* [Given problem]: Return a copy of every line in the records that includes the word "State".

* [Robot episode data]:
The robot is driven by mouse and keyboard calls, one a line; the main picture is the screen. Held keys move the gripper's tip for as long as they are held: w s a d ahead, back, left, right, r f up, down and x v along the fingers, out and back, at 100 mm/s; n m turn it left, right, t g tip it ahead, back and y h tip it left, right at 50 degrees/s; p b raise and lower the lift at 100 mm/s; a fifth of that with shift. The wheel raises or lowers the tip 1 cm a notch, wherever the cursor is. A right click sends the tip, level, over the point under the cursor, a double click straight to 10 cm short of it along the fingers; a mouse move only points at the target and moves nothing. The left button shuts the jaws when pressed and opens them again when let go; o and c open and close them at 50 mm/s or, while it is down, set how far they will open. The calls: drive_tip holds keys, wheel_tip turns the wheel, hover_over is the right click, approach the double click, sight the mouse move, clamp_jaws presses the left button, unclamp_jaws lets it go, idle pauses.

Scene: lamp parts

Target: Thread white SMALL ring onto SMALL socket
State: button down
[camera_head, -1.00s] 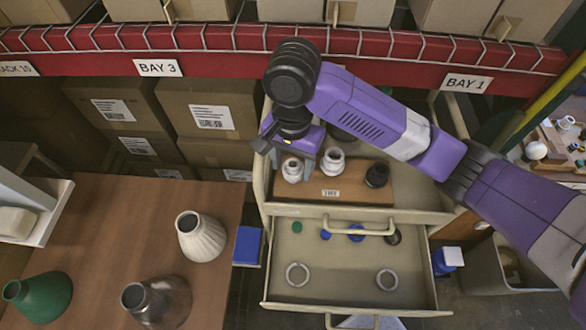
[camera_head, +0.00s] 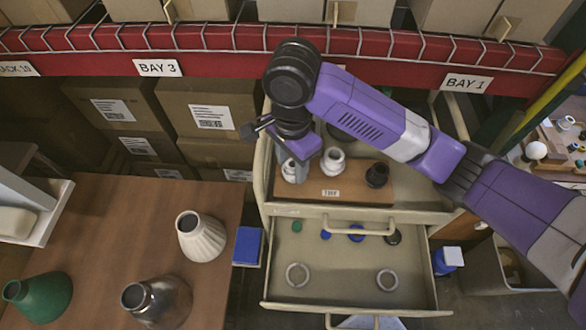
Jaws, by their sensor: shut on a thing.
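My gripper (camera_head: 292,168) is over the left end of a wooden board in the upper drawer. It is shut around the upper part of the left white socket (camera_head: 289,174), the smaller-looking one, where the white small ring seems to be held. The fingers and wrist hide most of the ring and the socket, so I cannot tell whether the ring is around the socket. A second white socket (camera_head: 333,161) and a black socket (camera_head: 377,174) stand upright to the right on the board (camera_head: 345,195).
The lower open drawer (camera_head: 340,297) holds two pale rings (camera_head: 297,275) (camera_head: 387,280) and small green, blue and black parts. A wooden table (camera_head: 110,215) at left carries white, green and dark metallic shades. The upper drawer's walls (camera_head: 262,185) surround the board closely.

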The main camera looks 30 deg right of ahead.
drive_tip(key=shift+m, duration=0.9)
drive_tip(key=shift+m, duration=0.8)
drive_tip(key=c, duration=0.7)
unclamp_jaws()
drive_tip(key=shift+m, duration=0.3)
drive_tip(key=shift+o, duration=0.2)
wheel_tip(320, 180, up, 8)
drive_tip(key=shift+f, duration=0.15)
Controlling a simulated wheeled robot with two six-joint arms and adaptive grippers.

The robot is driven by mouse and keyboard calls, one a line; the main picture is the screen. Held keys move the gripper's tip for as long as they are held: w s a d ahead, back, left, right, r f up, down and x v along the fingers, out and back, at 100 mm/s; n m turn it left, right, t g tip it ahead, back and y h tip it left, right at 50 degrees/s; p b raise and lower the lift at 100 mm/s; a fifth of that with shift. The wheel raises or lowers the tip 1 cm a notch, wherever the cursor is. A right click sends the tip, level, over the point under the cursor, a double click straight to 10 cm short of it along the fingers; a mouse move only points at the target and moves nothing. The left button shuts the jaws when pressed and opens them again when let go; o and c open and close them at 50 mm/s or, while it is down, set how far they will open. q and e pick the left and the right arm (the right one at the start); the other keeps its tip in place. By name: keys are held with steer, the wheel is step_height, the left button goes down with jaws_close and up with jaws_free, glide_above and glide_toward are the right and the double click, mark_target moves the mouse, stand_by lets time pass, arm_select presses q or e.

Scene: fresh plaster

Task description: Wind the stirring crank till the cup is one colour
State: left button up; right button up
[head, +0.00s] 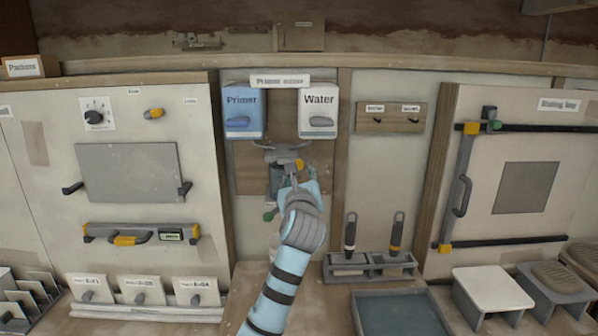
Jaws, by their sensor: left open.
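The mixing station hangs on the wall panel under a small label, below the blue Primer box (243,112) and the white Water box (318,112). A grey stirring mechanism (276,152) with a yellow part (298,165) sits under the boxes. A cup-like vessel (274,180) shows partly below it. Its contents and colour cannot be made out. A green knob (269,215) shows lower left. My left gripper (296,181) is open, close in front of the mechanism, and hides part of it. Contact with the crank cannot be told. My right gripper is not in view.
Two handled tools stand in a grey holder (370,268) to the right. A blue tray (400,314) lies in front of it. A panel with a dial (94,117) is at left, a railed board (524,188) at right.

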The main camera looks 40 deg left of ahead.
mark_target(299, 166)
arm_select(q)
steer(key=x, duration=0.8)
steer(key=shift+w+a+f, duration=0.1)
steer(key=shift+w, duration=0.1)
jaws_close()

* [Solution to this exercise]:
State: button down
State: left button up; right button up

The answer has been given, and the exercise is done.